======== SUPPLIED MATERIAL

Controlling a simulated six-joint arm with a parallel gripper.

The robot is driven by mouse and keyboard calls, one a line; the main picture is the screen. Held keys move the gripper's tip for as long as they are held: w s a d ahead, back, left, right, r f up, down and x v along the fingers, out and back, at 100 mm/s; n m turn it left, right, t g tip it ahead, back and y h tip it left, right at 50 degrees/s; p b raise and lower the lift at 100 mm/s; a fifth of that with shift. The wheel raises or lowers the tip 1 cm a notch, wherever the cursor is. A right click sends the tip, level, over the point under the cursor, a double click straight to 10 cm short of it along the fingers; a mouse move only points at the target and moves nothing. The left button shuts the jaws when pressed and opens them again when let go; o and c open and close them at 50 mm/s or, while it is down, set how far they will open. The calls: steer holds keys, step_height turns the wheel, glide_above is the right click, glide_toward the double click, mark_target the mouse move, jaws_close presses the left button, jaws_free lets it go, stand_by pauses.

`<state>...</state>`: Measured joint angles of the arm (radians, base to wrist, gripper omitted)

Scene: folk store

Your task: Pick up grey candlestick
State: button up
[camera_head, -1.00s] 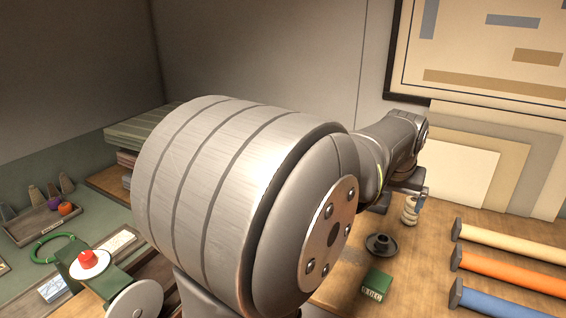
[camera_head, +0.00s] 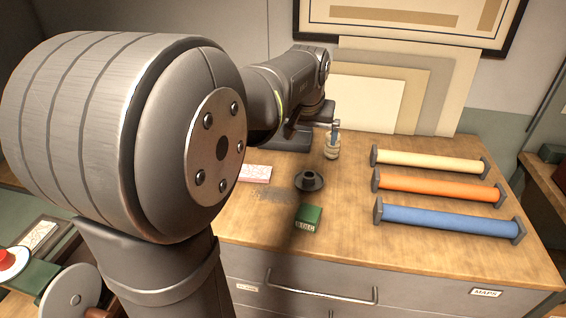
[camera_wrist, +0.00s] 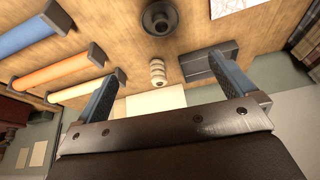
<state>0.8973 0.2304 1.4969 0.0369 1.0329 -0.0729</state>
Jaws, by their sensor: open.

================

THE REQUEST: Print exactly the span of lines that begins with the line containing "State: button up" and ends with the last line of the listing, with no pictures.

SOLUTION FOR THIS EXERCISE:
State: button up
[camera_head, -1.00s] 
[camera_head, +0.00s] 
[camera_wrist, +0.00s] 
<state>0.8973 0.2304 1.4969 0.0369 1.0329 -0.0729</state>
Jaws, by their sensor: open.

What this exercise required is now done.